*What you will do:*
Wherever the string "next" appears in the listing, copy that line.

*Entries shown:*
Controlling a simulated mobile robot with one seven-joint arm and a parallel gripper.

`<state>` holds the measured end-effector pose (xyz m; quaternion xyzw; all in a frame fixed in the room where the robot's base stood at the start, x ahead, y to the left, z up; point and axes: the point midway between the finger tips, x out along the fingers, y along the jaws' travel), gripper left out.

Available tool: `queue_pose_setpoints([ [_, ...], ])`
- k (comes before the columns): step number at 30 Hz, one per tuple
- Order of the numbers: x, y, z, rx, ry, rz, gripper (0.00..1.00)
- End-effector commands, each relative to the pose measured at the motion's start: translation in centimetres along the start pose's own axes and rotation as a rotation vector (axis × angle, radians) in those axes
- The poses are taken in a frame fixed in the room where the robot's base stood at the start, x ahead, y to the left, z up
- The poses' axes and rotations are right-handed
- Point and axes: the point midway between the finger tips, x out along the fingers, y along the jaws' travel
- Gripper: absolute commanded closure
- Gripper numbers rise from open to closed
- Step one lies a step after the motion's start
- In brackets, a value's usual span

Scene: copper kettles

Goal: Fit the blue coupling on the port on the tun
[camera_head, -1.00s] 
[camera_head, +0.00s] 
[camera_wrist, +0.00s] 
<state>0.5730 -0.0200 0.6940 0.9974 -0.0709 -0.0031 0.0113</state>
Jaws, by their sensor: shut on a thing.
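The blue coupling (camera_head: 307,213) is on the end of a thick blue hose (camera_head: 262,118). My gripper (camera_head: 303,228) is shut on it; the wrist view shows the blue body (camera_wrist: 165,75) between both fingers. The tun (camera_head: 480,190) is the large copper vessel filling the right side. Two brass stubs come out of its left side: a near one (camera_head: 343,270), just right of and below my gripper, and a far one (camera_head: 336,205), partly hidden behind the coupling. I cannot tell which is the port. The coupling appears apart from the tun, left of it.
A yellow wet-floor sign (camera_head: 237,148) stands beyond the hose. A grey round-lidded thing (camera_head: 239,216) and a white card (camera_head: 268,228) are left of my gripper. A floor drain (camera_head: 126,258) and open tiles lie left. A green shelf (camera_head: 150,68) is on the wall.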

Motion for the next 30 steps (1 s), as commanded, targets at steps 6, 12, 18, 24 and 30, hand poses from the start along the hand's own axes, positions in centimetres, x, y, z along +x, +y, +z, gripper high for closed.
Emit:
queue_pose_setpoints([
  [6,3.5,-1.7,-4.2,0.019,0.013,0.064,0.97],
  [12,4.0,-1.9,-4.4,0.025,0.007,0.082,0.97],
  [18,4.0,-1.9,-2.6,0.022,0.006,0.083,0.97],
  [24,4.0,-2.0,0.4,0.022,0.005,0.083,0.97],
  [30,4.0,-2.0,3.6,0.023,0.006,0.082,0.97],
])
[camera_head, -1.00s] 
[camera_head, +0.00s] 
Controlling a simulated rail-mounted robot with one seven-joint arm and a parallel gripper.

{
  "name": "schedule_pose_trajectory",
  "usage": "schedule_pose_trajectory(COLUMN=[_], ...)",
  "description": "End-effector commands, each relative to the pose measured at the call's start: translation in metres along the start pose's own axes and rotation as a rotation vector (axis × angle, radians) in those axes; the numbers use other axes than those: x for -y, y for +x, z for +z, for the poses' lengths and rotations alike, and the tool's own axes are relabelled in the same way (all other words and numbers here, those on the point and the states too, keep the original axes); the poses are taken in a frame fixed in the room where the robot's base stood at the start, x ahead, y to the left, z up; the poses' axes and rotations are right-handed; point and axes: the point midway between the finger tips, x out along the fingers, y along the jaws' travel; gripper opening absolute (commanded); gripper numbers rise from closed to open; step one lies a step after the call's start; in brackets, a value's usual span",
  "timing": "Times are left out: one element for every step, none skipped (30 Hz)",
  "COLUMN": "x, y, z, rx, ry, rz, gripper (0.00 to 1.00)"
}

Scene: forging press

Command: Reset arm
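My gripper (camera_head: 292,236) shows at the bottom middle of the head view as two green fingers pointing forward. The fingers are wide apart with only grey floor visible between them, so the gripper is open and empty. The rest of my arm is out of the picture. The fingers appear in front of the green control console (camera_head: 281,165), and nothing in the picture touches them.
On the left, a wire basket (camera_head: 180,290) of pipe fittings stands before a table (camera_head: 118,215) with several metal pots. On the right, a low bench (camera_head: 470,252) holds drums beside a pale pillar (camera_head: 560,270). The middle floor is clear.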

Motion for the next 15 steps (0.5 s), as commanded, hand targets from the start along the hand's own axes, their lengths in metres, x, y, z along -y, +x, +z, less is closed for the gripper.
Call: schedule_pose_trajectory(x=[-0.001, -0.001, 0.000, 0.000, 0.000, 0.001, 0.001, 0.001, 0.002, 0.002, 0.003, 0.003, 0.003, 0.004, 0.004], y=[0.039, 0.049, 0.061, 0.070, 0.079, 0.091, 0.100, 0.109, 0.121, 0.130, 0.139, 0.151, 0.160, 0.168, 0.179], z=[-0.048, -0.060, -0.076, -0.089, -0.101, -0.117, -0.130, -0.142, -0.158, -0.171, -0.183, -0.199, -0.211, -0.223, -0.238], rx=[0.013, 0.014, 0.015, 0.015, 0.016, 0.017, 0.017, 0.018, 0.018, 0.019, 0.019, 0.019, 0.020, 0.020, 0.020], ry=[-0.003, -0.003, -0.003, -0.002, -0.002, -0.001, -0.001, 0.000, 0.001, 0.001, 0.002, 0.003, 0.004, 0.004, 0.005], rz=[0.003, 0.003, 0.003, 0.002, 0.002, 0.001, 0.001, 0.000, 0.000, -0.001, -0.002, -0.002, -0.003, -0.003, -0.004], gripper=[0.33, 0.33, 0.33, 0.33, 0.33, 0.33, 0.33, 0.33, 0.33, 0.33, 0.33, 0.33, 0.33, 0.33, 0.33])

*Finished task:*
Motion for the next 30 steps (1 s), as commanded, targets at steps 6, 12, 18, 24 and 30, hand poses from the start along the hand's own axes, positions in centimetres, x, y, z along +x, +y, +z, gripper high for closed.
Motion for the next 15 steps (0.5 s), as commanded, hand targets from the start along the hand's own axes, their lengths in metres, x, y, z along -y, +x, +z, less is closed for the gripper.

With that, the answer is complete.